> **DIRECTION**: Output nothing but the number of lines that include the word "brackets".

> **DATA EXTRACT**:
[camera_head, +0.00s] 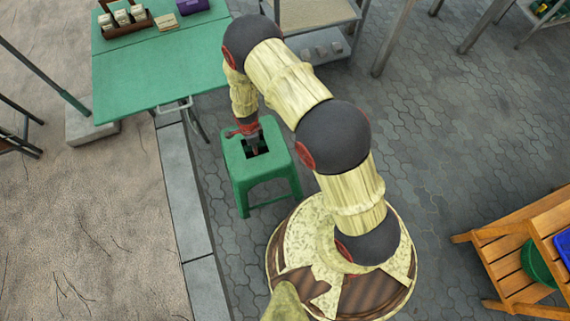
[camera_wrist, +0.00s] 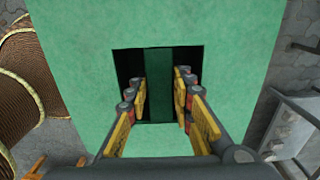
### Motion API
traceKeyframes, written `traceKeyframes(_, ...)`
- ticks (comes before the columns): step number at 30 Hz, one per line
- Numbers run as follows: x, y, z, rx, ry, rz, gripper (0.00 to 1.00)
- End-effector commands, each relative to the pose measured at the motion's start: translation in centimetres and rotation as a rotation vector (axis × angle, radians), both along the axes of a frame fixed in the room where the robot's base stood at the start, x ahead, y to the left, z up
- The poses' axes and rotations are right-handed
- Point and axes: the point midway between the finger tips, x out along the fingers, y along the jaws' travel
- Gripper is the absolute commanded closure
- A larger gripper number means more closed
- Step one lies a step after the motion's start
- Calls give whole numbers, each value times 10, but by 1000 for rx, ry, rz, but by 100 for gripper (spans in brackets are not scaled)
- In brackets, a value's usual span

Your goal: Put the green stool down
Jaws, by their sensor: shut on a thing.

> **RESPONSE TO THIS EXERCISE**: 2